On June 28, the City Council voted to grant an exemption of up to 42% of the net new tax revenue generated over 25 years by Westfield’s planned Village at Topanga mall. The mall will feature a Costco warehouse store, an extended-stay hotel, restaurants and smaller shops, adding up to 1 million square feet.
The giveaway was sponsored by then-Councilman Dennis Zine and was based on a consultant’s report that a “feasibility gap” of $49 million faced the project. That’s the difference between Westfield’s development costs and the value it could pocket over the 25-year period. The city is empowered to cover up to half of that with tax breaks; to reach $25 million in present value you have to exempt $59 million over the whole period.
How much debate did this get from the council? If you guessed “none,” have a cookie. The vote came one week after the deal’s details were unveiled. They weren’t reviewed by a single council committee. Council President Herb Wesson allowed 10 minutes for comments from the floor, pro and con, rudely hastening the speakers along as though he was facing an urgent call of nature. The council approved the deal 10 to 0.
Was there some reason that taxpayers needed to cover the “feasibility gap”? No. The site is located between two existing Westfield malls, so its development is likely to enhance their value too. Westfield already owns the property and had poured $18 million into pre-development costs before coming to the council with upturned palms.
“It was not at all clear that this project would not have happened without the tax subvention,” says City Controller Ron Galperin, who came out against the deal during his successful campaign against Zine for that post.

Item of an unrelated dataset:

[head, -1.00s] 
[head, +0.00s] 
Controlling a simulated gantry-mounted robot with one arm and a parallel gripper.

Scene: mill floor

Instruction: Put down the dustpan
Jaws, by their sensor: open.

The firm hardly needs the money. Westfield manages assets worth nearly $60 billion and recorded a profit last year of more than $1.5 billion (U.S.).
The city says it’s making an investment to allow Westfield to build the Village over a shorter time frame, producing more tax revenue faster. But although the city’s consultants projected that the new mall would generate a goodly volume of business, it’s unclear how much would be new business, as opposed to sales cannibalized from other locations. This is important, because cities love to use tax breaks to poach developments from neighboring counties and cities. It’s a vast zero-sum game, except for the taxpayer, who loses.

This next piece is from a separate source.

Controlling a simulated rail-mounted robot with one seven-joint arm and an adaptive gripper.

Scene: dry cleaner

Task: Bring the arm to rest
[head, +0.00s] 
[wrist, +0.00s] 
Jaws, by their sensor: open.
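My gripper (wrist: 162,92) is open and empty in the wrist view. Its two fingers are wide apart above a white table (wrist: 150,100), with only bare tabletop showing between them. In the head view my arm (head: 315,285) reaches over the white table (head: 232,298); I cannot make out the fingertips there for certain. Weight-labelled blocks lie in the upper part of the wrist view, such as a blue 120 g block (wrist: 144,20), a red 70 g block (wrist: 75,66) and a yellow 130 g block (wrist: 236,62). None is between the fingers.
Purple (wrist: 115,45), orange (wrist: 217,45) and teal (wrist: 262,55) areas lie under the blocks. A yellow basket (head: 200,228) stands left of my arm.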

In this case, the Costco slated for the Village will be relocated from just a few miles up the street. The city’s consultants at Santa Ana-based Rosenow Spevacek Group didn’t count most of the revenue from the Costco in calculating the value of the new mall. But estimating how much other spending will be new is something of a black art.

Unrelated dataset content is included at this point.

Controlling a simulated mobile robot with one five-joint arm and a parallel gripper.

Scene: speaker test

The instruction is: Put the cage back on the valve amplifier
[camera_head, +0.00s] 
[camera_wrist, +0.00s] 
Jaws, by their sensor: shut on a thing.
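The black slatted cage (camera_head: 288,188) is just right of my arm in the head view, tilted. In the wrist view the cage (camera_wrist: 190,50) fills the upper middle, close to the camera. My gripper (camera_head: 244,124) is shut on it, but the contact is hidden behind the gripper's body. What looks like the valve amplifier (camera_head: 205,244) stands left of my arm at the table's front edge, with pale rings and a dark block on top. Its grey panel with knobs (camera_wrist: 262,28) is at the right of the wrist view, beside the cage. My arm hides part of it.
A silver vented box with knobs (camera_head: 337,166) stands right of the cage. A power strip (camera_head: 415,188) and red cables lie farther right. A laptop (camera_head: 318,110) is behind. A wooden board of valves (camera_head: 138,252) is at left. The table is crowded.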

To be fair, they also cut Westfield’s claim of a $91.4-million feasibility gap nearly by half. “We didn’t agree with everything Westfield said” about potential revenue and development costs, says Jim Simon, a principal at the consulting firm.
Galperin says he’s planning a “holistic” look at how these redevelopment handouts get calculated. “Invariably, these reports involve a not insignificant amount of guesswork,” he says. “The city should find ways to make good projects happen, but shouldn’t give away revenues if it’s not absolutely necessary.”
California has also embedded a huge long-term tax break for commercial property in its tax code, via chronic underassessments of the holdings. That brings us to the property tax study of Westfield’s malls, which was prepared by a group of Australian unions. The study’s authors compared the mall values Westfield reported to its shareholders with the lower property assessments on assessors’ books. The discrepancy is enormous.
Take the Century City mall, the centerpiece of Westfield’s West Coast presence and its most valuable U.S. property. It’s right in the heart of the high-spending Westside, anchored by Bloomingdale’s and filled with such luxe retailers as Tiffany, Louis Vuitton and Rolex.
In its 2012 annual report, Westfield valued Century City at $921 million. But its assessed valuation on L.A. County’s books is only $588 million, or about 63% of the company value.
The property tax report calculates that the discrepancy costs L.A. County $4.4 million a year for Century City alone. Similar mismatches occur for almost all the firm’s Los Angeles malls for a total loss, the report says, of nearly $19 million.
This figure underscores the flaw in our tax system created by Proposition 13. The initiative was sold as a relief plan for overtaxed homeowners, but it’s become a great boon for commercial property owners. The degree to which this shifts the tax burden onto residents can be seen in Los Angeles County, where residential properties went from about 53% of the tax roll in 1975 to nearly 70% in 2009.
One reason for this is that commercial owners have many ways to conceal changes in ownership, which are supposed to trigger reassessments. There’s no evidence that Westfield has exploited that loophole, but county assessors generally find it hard to keep up with changes of value in commercial properties, a much more complicated process than valuing your house.
The best remedy is the “split roll,” which would revise Proposition 13 to treat commercial properly more fairly, say, by linking assessments closely to revenue potential.
But the greater challenge is to wean corporate developers from municipal handouts. Politicians’ default response should be “Make your case, and it better be good.” L.A. can start the new trend by taking back the welfare check it’s written to big, healthy, wealthy Westfield.